● **Stated goal**
Collect each line holding the string "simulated".

● **Records**

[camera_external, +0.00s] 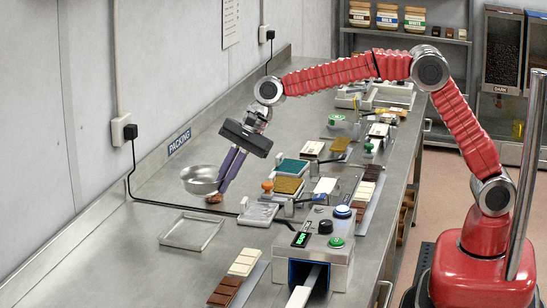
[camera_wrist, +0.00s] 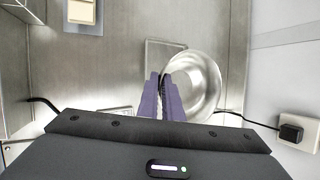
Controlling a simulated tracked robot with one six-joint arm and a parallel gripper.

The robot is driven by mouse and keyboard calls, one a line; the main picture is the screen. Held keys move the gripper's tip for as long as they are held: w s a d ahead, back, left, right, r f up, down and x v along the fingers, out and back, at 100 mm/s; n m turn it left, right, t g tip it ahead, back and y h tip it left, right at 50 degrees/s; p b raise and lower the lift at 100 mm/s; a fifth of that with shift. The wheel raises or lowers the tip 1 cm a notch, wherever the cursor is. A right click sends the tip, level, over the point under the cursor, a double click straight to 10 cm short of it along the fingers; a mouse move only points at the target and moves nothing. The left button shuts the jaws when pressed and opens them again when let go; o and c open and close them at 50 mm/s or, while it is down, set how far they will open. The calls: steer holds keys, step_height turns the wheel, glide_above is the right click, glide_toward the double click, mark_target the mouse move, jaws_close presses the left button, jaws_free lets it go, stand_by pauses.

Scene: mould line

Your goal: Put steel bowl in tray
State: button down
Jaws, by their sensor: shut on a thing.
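The steel bowl (camera_external: 198,183) is round and shiny and sits upright near the wall. It also shows in the wrist view (camera_wrist: 205,85), just right of the fingertips. My gripper (camera_external: 224,186) points down at the bowl's right side, its purple fingers shut on the rim; in the wrist view the fingers (camera_wrist: 163,92) meet at the bowl's left edge. I cannot tell whether the bowl is clear of the bench. The tray (camera_external: 190,233), shallow, rectangular and empty, lies in front of the bowl. The bowl partly covers the tray (camera_wrist: 153,52) in the wrist view.
A small brown thing (camera_external: 214,198) shows below my fingertips. A black cable (camera_external: 150,200) runs across the bench from a wall socket (camera_external: 122,130). Right of the tray stand a scale (camera_external: 258,213) and a grey machine (camera_external: 325,250). The bench left of the tray is clear.

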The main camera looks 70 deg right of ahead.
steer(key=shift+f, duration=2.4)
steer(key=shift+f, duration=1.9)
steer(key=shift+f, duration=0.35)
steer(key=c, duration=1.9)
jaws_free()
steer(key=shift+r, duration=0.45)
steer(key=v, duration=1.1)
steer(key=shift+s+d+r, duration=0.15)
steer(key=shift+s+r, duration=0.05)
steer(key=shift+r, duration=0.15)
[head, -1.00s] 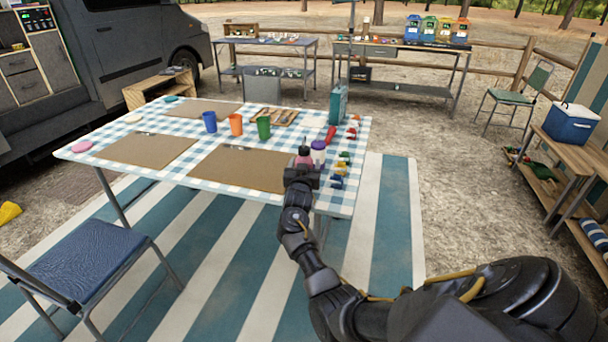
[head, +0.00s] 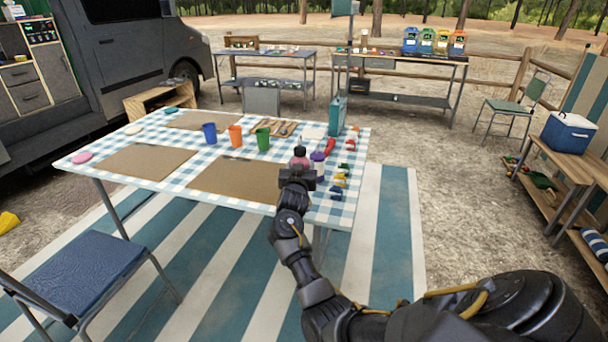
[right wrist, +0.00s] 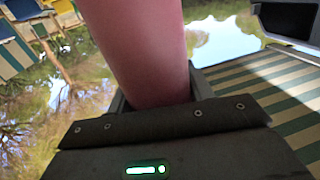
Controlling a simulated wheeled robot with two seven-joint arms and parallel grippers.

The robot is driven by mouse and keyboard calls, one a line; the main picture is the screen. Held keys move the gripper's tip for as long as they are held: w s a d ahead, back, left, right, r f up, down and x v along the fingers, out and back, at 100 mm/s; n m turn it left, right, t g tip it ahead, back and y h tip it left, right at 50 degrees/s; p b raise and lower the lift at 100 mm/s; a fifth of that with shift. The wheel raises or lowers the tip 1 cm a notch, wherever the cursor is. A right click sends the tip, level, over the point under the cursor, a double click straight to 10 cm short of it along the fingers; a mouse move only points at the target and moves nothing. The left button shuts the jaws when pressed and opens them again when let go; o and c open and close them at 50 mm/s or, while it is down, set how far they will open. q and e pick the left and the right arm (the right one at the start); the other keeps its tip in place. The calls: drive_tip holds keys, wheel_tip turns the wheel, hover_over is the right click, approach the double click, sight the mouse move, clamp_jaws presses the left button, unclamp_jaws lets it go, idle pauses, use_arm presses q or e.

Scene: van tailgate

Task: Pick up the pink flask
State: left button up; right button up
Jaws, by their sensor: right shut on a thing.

● **Solved problem**
Controlling a simulated tracked robot with one six-joint arm and a parallel gripper.
Controlling a simulated wheeled robot with two seven-joint arms and parallel grippers.

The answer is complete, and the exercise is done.